▶ TASK STATEMENT
Can you retype only the lines from the one with "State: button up" through the final line of the material, exactly as given?

▶ DATASET SECTION
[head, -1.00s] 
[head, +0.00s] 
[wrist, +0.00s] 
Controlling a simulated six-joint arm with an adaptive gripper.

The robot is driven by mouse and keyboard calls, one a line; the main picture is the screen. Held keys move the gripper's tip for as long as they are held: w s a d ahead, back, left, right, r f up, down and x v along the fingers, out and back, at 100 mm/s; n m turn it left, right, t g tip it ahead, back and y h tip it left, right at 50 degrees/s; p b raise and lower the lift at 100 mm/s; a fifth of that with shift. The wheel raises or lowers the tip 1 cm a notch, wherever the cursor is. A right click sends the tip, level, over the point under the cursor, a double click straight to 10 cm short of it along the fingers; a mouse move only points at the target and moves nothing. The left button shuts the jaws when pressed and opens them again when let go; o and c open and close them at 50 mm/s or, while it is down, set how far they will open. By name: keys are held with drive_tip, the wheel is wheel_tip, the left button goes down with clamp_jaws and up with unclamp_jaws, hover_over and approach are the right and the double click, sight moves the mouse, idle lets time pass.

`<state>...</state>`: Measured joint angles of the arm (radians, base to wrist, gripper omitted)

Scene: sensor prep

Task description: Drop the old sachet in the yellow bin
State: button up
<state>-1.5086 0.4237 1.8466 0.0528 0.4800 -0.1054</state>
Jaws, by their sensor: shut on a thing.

▶ ANSWER TO THE PROBLEM
State: button up
<state>-1.5086 0.4237 1.8466 0.0528 0.4800 -0.1054</state>
Jaws, by their sensor: shut on a thing.

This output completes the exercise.